* _Problem statement_
Return all of the data exactly as written, without the pictures.

* _Data section_
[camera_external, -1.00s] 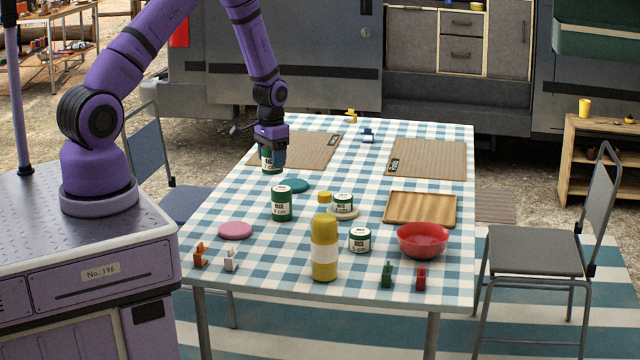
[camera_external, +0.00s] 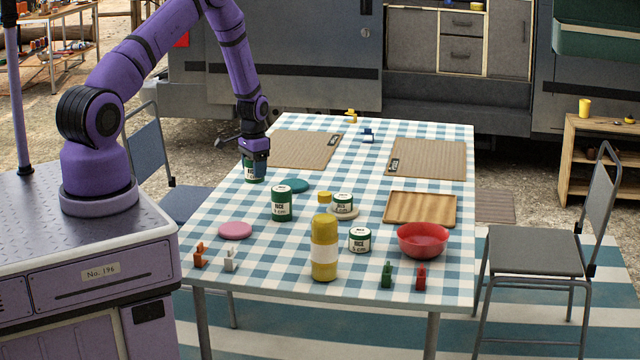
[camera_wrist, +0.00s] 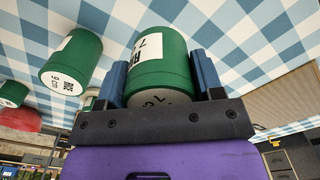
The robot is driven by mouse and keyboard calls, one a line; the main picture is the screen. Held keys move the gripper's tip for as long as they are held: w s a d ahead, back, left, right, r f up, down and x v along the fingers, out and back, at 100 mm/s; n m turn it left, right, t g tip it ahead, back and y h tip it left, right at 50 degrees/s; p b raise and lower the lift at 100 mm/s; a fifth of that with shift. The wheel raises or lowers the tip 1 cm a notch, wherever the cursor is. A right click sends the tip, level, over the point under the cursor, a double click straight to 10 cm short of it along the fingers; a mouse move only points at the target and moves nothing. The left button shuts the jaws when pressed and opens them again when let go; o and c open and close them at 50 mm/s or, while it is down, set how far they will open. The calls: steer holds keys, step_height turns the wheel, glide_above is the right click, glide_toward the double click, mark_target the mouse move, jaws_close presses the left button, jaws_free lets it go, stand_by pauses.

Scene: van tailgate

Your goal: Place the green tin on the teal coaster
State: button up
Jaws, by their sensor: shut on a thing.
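My gripper (camera_external: 254,158) is shut on a green tin (camera_external: 253,174) with a white label, held by the far left edge of the table. In the wrist view the same tin (camera_wrist: 163,62) sits between the two blue fingers. The teal coaster (camera_external: 293,185) lies flat on the cloth, to the right of and slightly nearer than the held tin, with nothing on it. Another tall green tin (camera_external: 281,204) stands just in front of the coaster; it also shows in the wrist view (camera_wrist: 72,60). Whether the held tin touches the table is hard to tell.
A pink coaster (camera_external: 235,230), a yellow bottle (camera_external: 324,258), short tins (camera_external: 359,240), a red bowl (camera_external: 423,246) and a wooden tray (camera_external: 420,222) stand on the checked table. Woven mats (camera_external: 428,160) lie at the back.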

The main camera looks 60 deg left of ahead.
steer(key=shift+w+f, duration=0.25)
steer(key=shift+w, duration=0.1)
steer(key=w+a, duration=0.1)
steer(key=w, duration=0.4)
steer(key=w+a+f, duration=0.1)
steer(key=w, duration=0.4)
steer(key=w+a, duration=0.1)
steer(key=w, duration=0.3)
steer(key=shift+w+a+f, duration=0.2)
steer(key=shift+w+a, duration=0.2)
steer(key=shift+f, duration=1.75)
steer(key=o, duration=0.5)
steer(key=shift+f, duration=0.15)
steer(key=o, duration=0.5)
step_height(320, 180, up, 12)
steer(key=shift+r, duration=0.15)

* _Complete response_
[camera_external, -1.00s] 
[camera_external, +0.00s] 
[camera_wrist, +0.00s] 
The robot is driven by mouse and keyboard calls, one a line; the main picture is the screen. Held keys move the gripper's tip for as long as they are held: w s a d ahead, back, left, right, r f up, down and x v along the fingers, out and back, at 100 mm/s; n m turn it left, right, t g tip it ahead, back and y h tip it left, right at 50 degrees/s; p b raise and lower the lift at 100 mm/s; a fifth of that with shift. The wheel raises or lowers the tip 1 cm a notch, wherever the cursor is. A right click sends the tip, level, over the point under the cursor, a double click straight to 10 cm short of it along the fingers; a mouse move only points at the target and moves nothing. The left button shuts the jaws when pressed and opens them again when let go; o and c open and close them at 50 mm/s or, while it is down, set how far they will open. The calls: steer holds keys, step_height turns the wheel, glide_above is the right click, glide_toward the double click, mark_target the mouse move, jaws_close presses the left button, jaws_free lets it go, stand_by pauses.

Scene: van tailgate

Your goal: Place the green tin on the teal coaster
State: button up
Jaws, by their sensor: shut on a thing.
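My gripper (camera_external: 254,158) is shut on a green tin (camera_external: 253,174) with a white label, held by the far left edge of the table. In the wrist view the same tin (camera_wrist: 163,62) sits between the two blue fingers. The teal coaster (camera_external: 293,185) lies flat on the cloth, to the right of and slightly nearer than the held tin, with nothing on it. Another tall green tin (camera_external: 281,204) stands just in front of the coaster; it also shows in the wrist view (camera_wrist: 72,60). Whether the held tin touches the table is hard to tell.
A pink coaster (camera_external: 235,230), a yellow bottle (camera_external: 324,258), short tins (camera_external: 359,240), a red bowl (camera_external: 423,246) and a wooden tray (camera_external: 420,222) stand on the checked table. Woven mats (camera_external: 428,160) lie at the back.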

The main camera looks 60 deg left of ahead.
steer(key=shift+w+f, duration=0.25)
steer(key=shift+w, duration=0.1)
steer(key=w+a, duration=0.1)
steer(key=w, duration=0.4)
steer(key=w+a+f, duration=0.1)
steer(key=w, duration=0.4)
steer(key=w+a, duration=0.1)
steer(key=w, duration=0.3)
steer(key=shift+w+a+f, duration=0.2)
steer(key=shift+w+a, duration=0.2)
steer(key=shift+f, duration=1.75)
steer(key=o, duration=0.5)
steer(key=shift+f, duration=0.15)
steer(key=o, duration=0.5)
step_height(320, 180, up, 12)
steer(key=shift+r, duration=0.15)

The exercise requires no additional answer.